● **EXERCISE OBJECTIVE**:
Copy all lines that contain the word "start".

>>>

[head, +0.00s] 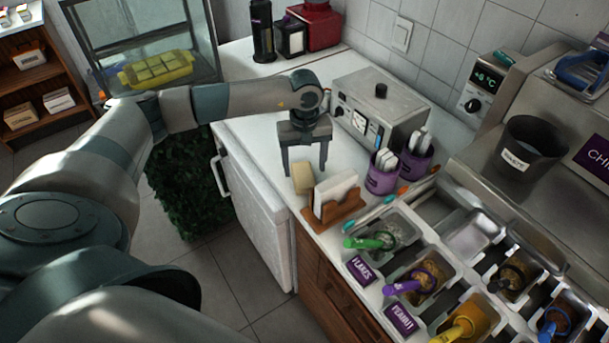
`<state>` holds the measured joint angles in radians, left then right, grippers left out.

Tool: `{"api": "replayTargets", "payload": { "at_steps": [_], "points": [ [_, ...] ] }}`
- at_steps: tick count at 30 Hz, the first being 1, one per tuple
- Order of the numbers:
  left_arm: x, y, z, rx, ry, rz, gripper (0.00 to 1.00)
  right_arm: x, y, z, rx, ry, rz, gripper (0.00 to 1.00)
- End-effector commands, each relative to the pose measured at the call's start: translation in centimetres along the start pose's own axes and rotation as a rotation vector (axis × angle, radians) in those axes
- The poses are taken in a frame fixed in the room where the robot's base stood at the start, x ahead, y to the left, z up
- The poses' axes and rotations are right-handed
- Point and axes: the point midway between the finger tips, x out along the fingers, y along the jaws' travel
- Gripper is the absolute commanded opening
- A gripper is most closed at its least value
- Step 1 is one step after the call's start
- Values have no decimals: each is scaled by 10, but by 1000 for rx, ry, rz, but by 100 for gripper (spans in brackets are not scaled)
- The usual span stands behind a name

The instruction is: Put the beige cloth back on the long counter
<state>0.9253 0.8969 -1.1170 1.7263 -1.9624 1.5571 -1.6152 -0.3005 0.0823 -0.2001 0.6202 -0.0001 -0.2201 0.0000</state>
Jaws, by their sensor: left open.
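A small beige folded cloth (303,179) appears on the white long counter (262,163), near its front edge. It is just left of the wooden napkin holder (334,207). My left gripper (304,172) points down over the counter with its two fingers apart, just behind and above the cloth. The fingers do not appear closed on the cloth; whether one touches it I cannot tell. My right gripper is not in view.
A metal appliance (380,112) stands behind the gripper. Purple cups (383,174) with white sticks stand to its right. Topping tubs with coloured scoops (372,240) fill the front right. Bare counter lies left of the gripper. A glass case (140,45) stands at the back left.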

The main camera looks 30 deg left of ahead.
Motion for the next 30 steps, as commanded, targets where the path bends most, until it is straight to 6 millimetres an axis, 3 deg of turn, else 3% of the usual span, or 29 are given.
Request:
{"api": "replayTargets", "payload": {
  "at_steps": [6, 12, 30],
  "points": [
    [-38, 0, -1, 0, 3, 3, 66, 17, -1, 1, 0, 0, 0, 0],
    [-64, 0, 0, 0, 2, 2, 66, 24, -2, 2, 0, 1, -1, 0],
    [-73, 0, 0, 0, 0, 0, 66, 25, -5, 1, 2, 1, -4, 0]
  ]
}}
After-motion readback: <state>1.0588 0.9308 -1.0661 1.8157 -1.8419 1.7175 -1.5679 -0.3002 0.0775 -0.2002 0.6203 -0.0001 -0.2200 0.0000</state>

<<<

● **SOLUTION TO THE PROBLEM**:
- End-effector commands, each relative to the pose measured at the call's start: translation in centimetres along the start pose's own axes and rotation as a rotation vector (axis × angle, radians) in those axes
- The poses are taken in a frame fixed in the room where the robot's base stood at the start, x ahead, y to the left, z up
- Step 1 is one step after the call's start

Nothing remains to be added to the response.